Mais, là encore on se trompe : sur la même base doctrinale, le pape François a érigé un discours nouveau, d’une extrême virulence, où les philippiques contre la finance et le pouvoir de l’argent occupent une place inédite. D’où l’importance de textes qu’on pourrait réciter dans les congrès de la gauche européenne pour lui rappeler ses devoirs.
Il esquisse même une convergence qui peut à terme jouer un rôle politique. La gauche en France, comme dans le reste de l’Europe, a jeté depuis longtemps aux orties ses oripeaux marxistes ou révolutionnaires. Elle aussi admet le principe du marché et ne souhaite en rien revenir aux errements de la rupture violente avec le système. Elle souhaite, quand elle est conséquente avec elle-même moraliser le marché, protéger les plus démunis, lutter contre les inégalités excessives, en un mot mettre « l’humain au cœur de la société ».

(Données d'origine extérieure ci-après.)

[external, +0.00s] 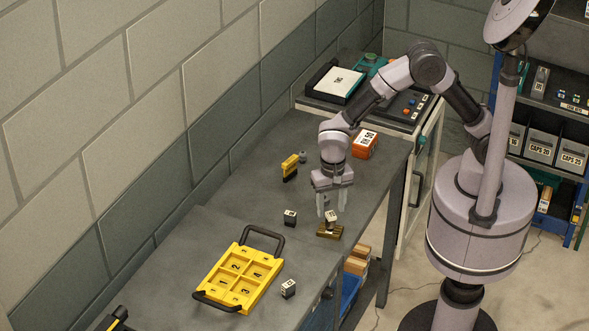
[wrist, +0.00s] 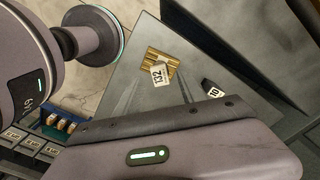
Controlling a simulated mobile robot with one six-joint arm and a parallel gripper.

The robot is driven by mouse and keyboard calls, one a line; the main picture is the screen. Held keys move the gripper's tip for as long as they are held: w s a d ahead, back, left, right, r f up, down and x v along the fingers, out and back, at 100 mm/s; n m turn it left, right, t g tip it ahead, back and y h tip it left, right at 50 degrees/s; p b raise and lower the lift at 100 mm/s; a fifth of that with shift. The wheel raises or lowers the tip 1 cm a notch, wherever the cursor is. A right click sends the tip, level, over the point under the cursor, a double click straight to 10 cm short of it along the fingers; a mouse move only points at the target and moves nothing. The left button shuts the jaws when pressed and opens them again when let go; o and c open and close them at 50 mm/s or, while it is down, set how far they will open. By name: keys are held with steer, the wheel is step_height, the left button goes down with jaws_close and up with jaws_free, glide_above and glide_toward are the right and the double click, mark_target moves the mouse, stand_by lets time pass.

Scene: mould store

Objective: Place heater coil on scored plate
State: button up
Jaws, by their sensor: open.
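The scored plate (external: 330,232) is a small brass-coloured slab with grooves, lying flat on the grey bench near its right edge. It also shows in the wrist view (wrist: 172,58). A small block with a white numbered label (external: 332,215) stands on the plate, apparently the heater coil; the wrist view shows its label reading 132 (wrist: 158,76). I cannot make out any coil shape. My gripper (external: 331,203) points down with its fingers open, just above the block or around its top; the exact gap cannot be told. The fingertips are hidden in the wrist view.
A dark labelled block (external: 290,218) stands left of the plate, and another (external: 288,288) nearer the front. A yellow handled tray (external: 212,277) with numbered compartments lies at the left. A yellow-and-black tool (external: 290,167) and an orange box (external: 365,144) are behind.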

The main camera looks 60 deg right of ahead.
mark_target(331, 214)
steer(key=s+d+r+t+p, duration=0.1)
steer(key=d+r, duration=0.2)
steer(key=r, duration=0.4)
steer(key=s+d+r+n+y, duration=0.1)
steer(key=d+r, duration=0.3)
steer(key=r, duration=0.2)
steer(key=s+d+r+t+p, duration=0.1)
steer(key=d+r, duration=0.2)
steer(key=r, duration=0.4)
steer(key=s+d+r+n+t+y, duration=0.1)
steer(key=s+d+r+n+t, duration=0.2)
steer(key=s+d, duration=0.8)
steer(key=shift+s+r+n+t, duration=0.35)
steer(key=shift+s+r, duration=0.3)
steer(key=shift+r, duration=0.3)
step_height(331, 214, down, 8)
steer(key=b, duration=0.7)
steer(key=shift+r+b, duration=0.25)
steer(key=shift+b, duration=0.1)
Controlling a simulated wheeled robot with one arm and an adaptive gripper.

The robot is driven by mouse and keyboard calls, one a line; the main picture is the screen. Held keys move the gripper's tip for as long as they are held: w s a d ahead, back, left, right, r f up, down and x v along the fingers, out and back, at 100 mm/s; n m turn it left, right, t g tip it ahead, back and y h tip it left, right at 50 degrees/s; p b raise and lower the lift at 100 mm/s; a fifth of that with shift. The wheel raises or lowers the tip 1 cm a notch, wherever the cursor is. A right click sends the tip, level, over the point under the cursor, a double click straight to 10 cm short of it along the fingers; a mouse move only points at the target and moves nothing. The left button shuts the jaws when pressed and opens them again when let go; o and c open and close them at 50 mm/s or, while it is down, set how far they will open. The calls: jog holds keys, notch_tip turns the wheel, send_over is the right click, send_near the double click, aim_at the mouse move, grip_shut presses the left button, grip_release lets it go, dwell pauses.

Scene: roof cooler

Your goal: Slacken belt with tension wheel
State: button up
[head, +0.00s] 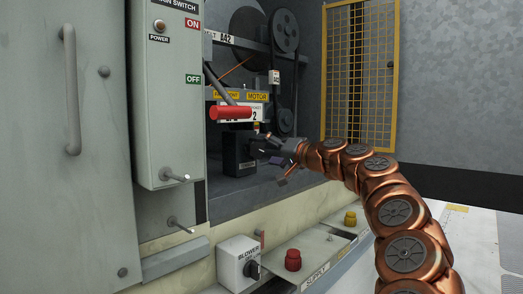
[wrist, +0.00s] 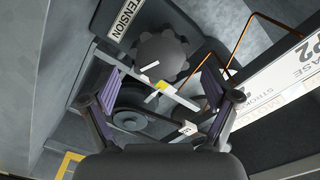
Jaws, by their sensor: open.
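The tension wheel (wrist: 160,57) is a dark grey lobed knob with a white mark, in the upper middle of the wrist view beside a TENSION label (wrist: 128,18). My gripper (wrist: 160,82) is open, its two purple-padded fingers spread left and right. The wheel appears beyond and between the fingertips, with no visible contact. In the head view my gripper (head: 277,152) is beside a black box (head: 240,152) below the MOTOR sign; I cannot make out the wheel there. The black belt (head: 297,85) runs between an upper pulley (head: 285,30) and a lower pulley (head: 286,120).
The switch cabinet (head: 168,100) stands left. A BLOWER switch (head: 239,262) and a red knob (head: 292,260) are below. A yellow mesh guard (head: 360,75) stands at the right. Copper pipes (wrist: 235,50) pass near the right finger.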

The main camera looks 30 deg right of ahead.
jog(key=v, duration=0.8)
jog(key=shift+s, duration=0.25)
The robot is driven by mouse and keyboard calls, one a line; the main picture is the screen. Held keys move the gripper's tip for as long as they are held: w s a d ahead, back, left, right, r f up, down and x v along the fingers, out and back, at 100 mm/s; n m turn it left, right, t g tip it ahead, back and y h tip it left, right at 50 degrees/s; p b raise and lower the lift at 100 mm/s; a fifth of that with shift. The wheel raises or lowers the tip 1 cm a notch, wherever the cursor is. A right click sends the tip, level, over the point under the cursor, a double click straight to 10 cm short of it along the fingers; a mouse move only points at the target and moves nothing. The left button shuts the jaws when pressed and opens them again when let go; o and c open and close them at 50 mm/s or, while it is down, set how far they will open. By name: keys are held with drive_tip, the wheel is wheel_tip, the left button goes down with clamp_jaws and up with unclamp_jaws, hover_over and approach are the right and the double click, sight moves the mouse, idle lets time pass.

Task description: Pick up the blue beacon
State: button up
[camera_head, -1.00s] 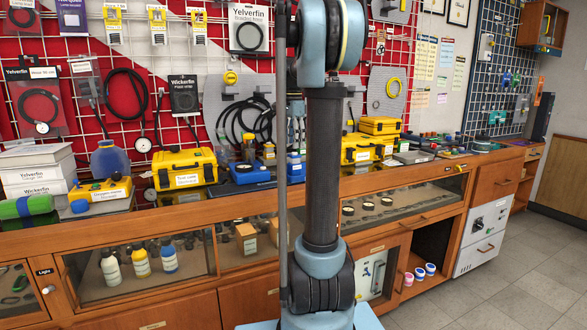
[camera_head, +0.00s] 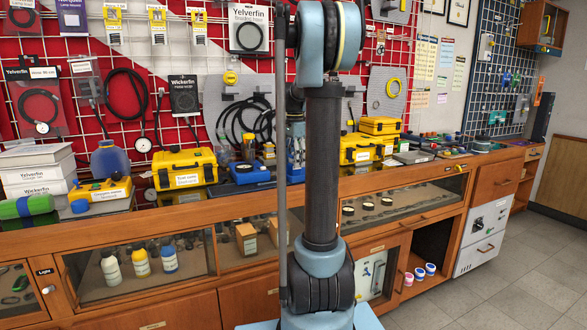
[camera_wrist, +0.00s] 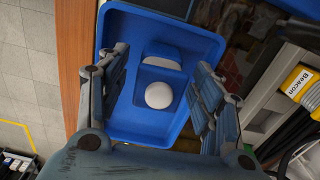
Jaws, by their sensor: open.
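In the wrist view a blue squarish thing with a white round top (camera_wrist: 158,95) sits inside a rimmed blue tray-like surround (camera_wrist: 140,18); it looks like the blue beacon, though its outline merges with the surround. My gripper (camera_wrist: 158,62) is open, with one finger on each side of it and visible space between the fingers and the white top. In the head view blue parts (camera_head: 295,165) show on the counter behind my arm. My arm hides much of that spot, so gripper and beacon are hard to separate there.
The wooden counter (camera_head: 345,187) also bears a blue device with a dark top (camera_head: 249,172), a yellow case (camera_head: 185,168) and more yellow cases (camera_head: 362,149) at right. A wire grid wall stands close behind.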

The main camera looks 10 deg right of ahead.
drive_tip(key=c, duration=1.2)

 Or ce sont les mots exacts du pape François. S’il a une influence que sa propre Église, on peut trouver là les bases d’une relation nouvelle entre la gauche et l’Église, récemment marquée par des désaccords profonds sue les questions de société. Catholiques et socialistes ont des divergences. Ils ont un adversaire commun : le capitalisme sauvage. On comprend le désarroi du « Figaro » : en rappelant ses principes sociaux, le pape propose d’appliquer ici et maintenant les valeurs de l’Évangile. Ou va-t-on ?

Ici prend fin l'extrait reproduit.